## Request:
Look for "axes" in the listing below. Gather each line that contains it.

## Available data:

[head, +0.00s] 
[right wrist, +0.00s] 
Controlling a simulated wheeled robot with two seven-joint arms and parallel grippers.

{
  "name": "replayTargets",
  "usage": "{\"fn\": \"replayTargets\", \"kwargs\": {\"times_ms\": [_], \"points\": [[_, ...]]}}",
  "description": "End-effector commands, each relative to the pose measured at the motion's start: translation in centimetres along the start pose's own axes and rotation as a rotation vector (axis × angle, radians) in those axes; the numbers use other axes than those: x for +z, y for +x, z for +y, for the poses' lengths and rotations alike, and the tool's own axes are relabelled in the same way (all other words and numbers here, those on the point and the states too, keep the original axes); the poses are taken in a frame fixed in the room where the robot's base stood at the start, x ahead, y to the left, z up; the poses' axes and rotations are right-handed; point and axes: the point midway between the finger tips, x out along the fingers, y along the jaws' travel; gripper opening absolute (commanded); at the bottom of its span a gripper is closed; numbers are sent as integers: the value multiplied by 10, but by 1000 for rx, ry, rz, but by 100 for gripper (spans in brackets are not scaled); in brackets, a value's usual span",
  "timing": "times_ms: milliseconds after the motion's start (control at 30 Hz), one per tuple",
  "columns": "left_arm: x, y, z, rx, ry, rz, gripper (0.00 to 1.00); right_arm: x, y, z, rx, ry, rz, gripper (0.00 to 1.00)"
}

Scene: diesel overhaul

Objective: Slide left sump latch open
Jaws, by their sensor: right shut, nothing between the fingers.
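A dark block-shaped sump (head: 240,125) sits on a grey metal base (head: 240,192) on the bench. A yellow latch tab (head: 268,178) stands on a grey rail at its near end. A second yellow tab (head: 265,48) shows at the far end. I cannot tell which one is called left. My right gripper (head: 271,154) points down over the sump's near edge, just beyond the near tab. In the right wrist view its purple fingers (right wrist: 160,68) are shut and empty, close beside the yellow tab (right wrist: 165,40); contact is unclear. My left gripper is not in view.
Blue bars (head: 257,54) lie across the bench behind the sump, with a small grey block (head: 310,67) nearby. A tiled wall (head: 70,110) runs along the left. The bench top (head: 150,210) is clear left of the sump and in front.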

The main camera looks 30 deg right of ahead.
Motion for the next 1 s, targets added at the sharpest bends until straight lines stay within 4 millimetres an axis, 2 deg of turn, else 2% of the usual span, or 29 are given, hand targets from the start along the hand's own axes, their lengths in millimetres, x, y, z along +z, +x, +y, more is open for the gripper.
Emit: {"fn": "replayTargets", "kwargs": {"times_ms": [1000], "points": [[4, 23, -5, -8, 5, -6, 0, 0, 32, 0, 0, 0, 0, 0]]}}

## Result of the task:
  "description": "End-effector commands, each relative to the pose measured at the motion's start: translation in centimetres along the start pose's own axes and rotation as a rotation vector (axis × angle, radians) in those axes; the numbers use other axes than those: x for +z, y for +x, z for +y, for the poses' lengths and rotations alike, and the tool's own axes are relabelled in the same way (all other words and numbers here, those on the point and the states too, keep the original axes); the poses are taken in a frame fixed in the room where the robot's base stood at the start, x ahead, y to the left, z up; the poses' axes and rotations are right-handed; point and axes: the point midway between the finger tips, x out along the fingers, y along the jaws' travel; gripper opening absolute (commanded); at the bottom of its span a gripper is closed; numbers are sent as integers: the value multiplied by 10, but by 1000 for rx, ry, rz, but by 100 for gripper (spans in brackets are not scaled); in brackets, a value's usual span",
Motion for the next 1 s, targets added at the sharpest bends until straight lines stay within 4 millimetres an axis, 2 deg of turn, else 2% of the usual span, or 29 are given, hand targets from the start along the hand's own axes, their lengths in millimetres, x, y, z along +z, +x, +y, more is open for the gripper.

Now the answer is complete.